Давняя поездка в Благовещенск. Мы прогуливались по городу. Та же компания: он, Белоусов, Смилга и я - остановились перед вывеской городского архива. "Погуляйте минут пятнадцать-двадцать, подождите меня. Посмотрю, что у них. Что-то тут должно быть. После Читы, Иркутска, Акатуя, Нерчинска, чую я, что сюда тоже должен был черт занести чего-нибудь. Посмотрю только, чьи фонды у них". Прибежал через полчаса с глазами, пылающими от восторга. По спискам, не залезая в архивы, просто рассчитав, как в шахматной задаче, он обнаружил документы Российского МИДа XVIII века. Их никто никогда не смотрел. Мы должны были уезжать. И он помчался в местный педагогический институт на истфак - просить, умолять, вдохновить, наконец, их разобрать найденный архив, покопаться в нем, ибо там наверняка должно быть много интересного. От него благосклонно приняли подарок, но не знаю, воспользовались ли им. Никогда он не ощущал себя хозяином нового - хозяин весь мир.
Он любил дарить. Он любил любить. К сожалению, редко мог отказать. Порой давал несправедливо добрую рецензию. Отметив в тексте недостатки, сделав кучу замечаний, он в конце напишет доброжелательное заключение с надеждой на хорошие результаты окончательной работы. Бывало, что заключением пользовались, а замечаниями пренебрегали. А потом - справедливо недоумевающие рецензии в газетах. Так было, например, с бурляевским фильмом о Лермонтове. Вспоминаю о нем как о наиболее нашумевшем случае.
Добрым словом должен еще раз, вспоминая подобные казусы, не забыть Юлю - если б не ее заслон, многие добрались бы до него, и пришлось бы Тонику хлебать помои от порой беспринципной своей доброты. А я его понимаю: одна из самых неприятных необходимостей - быть принципиальным. В этом есть что-то бесчеловечное. Пусть меня за это казнят, но к концу жизни к такому выводу я пришел.

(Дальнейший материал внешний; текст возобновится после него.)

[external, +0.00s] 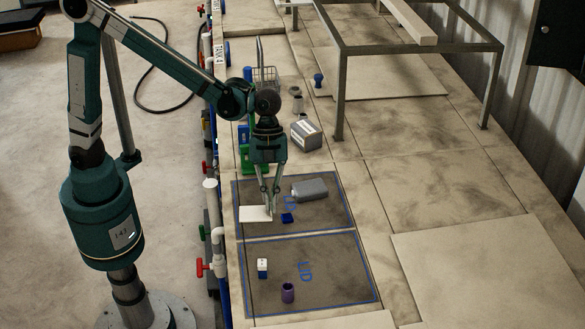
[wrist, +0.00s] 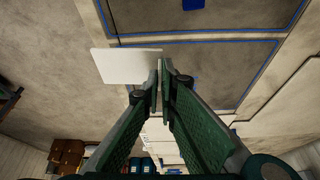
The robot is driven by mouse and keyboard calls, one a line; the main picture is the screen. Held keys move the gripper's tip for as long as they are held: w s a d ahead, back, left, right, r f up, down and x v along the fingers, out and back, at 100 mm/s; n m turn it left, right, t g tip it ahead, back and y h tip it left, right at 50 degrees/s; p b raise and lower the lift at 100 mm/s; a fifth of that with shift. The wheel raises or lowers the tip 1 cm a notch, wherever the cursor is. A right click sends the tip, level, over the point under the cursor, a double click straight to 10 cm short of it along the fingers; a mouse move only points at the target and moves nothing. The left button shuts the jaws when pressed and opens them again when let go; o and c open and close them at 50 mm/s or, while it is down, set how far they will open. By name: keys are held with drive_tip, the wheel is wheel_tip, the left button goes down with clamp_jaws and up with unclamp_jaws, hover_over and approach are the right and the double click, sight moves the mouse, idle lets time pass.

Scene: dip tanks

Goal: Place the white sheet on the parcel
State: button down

Порой он вдруг, причем без какого либо насилия над собой, совершенно автоматически, начинал оправдывать не всегда корректные действия или недоброкачественные работы. Без особого труда прощал и искал оправдывающие объяснения, если эти работы, поступки неблаговидные даже были направлены против его идей, мыслей, дел. Вполне возможно, что первая реакция, бурная, темпераментная, хоть и мимолетная, была более искренней. Но мне кажется, в том и есть одна из черт интеллигентности - подавлять любое агрессивное внутри и вести себя не по воле характера и темперамента, но по канонам порядочности, чудачествам интеллигентности, правилам нравственности. Да, вспыхнул, обиделся... задумался. Но вскоре после вспышки начинал искать изъяны в себе, в своих словах, сказанных или написанных. И, не дай Бог, находил! Тогда начинал злиться, раздражаться на всех, винить всех, но быстро успокаивался и... спускал собак на кого-нибудь из близких.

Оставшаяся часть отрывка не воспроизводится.